>> Begin GIVEN RECORDS

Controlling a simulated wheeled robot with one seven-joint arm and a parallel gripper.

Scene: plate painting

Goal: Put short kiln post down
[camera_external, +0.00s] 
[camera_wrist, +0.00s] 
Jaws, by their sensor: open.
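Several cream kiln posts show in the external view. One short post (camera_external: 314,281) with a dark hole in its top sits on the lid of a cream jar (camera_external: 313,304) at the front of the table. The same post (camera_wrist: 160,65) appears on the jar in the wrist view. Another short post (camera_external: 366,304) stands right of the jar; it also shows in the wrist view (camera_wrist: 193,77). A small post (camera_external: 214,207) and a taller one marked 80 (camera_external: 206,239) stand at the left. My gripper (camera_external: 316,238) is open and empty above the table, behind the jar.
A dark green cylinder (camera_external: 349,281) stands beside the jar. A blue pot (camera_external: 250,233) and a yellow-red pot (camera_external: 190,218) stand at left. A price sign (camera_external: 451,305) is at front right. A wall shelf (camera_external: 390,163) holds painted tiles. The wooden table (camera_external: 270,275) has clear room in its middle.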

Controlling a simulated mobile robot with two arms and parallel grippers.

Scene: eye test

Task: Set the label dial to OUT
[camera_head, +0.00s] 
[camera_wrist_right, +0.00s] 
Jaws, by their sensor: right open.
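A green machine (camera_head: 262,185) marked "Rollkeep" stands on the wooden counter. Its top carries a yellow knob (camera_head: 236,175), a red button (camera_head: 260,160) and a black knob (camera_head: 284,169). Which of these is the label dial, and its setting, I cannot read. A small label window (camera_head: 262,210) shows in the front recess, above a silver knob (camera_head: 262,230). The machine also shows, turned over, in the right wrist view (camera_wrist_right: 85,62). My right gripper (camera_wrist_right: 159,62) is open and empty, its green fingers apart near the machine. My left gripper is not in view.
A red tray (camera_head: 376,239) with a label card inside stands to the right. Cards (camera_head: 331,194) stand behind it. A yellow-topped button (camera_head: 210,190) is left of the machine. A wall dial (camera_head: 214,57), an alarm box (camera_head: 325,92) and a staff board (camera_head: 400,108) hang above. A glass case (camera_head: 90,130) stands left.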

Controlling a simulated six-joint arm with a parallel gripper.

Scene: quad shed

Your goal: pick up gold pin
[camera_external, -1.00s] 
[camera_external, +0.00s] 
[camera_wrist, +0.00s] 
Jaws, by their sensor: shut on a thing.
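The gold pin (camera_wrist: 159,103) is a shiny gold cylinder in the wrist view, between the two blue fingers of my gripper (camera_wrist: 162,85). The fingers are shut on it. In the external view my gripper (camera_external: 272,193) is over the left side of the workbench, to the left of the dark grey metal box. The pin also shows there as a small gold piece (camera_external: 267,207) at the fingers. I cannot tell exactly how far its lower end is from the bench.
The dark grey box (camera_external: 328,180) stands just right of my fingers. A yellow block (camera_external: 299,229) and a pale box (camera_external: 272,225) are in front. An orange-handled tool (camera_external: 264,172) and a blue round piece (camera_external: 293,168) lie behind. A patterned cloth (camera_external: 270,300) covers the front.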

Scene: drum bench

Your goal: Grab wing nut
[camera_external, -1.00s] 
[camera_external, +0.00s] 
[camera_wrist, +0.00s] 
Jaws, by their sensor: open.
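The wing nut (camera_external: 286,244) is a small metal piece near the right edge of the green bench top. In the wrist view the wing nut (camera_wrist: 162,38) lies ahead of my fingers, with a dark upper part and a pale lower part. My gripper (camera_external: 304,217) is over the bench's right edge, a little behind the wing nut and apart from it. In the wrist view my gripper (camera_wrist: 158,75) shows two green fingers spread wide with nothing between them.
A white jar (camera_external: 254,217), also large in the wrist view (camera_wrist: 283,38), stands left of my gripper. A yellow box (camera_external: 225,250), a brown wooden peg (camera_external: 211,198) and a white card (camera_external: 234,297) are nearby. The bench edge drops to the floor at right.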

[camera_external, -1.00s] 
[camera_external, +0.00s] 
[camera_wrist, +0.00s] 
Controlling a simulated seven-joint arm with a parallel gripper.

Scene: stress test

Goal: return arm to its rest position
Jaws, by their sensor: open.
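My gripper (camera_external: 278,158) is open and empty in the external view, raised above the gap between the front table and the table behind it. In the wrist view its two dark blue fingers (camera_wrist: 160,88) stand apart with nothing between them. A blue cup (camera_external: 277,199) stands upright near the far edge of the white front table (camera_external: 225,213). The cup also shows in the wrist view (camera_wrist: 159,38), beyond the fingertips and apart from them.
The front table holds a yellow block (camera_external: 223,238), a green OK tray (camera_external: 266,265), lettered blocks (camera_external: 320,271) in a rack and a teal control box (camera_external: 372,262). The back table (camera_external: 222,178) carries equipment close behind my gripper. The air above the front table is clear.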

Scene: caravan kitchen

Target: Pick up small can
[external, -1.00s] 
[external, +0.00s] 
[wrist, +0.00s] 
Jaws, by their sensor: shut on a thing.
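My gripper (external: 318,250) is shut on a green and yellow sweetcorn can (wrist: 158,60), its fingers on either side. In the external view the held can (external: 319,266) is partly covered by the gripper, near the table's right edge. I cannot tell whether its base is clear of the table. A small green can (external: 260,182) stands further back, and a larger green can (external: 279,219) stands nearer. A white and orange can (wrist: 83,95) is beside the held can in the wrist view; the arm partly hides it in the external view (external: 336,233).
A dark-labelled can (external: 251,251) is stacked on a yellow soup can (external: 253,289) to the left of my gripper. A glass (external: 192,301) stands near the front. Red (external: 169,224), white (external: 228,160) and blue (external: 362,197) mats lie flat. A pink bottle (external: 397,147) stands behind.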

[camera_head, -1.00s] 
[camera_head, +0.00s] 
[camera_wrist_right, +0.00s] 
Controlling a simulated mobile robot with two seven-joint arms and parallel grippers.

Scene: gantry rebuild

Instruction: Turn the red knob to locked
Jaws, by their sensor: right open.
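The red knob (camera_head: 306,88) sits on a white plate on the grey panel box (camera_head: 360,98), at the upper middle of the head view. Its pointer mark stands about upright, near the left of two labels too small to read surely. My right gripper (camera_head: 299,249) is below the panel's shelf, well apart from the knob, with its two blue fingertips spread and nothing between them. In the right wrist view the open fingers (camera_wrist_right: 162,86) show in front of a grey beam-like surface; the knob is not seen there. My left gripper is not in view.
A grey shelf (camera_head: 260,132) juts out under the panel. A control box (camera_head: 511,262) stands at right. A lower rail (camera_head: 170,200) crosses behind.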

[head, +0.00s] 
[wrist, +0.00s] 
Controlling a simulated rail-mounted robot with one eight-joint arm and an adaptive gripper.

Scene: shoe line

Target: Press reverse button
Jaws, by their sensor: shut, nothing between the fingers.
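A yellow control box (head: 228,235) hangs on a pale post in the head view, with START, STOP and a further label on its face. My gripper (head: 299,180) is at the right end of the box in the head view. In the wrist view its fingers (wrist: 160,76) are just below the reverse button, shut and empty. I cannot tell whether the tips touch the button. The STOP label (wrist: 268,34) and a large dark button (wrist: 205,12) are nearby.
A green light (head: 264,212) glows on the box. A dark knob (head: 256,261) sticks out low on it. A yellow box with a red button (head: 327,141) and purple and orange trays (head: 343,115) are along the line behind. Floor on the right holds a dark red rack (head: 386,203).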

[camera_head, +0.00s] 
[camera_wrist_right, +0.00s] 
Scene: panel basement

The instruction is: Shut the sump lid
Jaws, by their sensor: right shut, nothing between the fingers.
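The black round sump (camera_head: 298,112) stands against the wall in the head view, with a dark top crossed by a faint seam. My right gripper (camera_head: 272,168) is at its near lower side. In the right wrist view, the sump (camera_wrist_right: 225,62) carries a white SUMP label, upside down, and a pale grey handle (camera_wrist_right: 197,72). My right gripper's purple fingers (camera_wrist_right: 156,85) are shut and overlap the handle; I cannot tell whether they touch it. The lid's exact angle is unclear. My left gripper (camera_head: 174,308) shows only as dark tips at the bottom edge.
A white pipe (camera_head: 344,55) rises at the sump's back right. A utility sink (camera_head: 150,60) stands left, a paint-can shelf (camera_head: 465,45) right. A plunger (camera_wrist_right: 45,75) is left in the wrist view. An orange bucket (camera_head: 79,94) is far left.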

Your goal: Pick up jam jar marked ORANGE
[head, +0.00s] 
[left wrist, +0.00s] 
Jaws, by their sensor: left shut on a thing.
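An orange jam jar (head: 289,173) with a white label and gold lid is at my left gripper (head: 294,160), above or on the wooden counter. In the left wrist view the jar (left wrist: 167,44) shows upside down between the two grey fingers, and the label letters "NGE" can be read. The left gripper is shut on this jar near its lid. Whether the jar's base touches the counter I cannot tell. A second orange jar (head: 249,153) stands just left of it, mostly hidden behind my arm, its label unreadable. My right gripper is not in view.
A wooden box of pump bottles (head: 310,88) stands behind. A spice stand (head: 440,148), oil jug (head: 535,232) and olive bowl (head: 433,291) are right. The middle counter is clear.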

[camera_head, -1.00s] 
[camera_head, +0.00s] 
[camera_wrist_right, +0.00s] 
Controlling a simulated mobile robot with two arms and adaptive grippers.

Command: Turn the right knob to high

>> End GIVEN RECORDS

■ EXERCISE: Every line of the records that includes the word "Target" should be gathered.

■ COMPLETE RESPONSE:
Target: Pick up small can
Target: Press reverse button

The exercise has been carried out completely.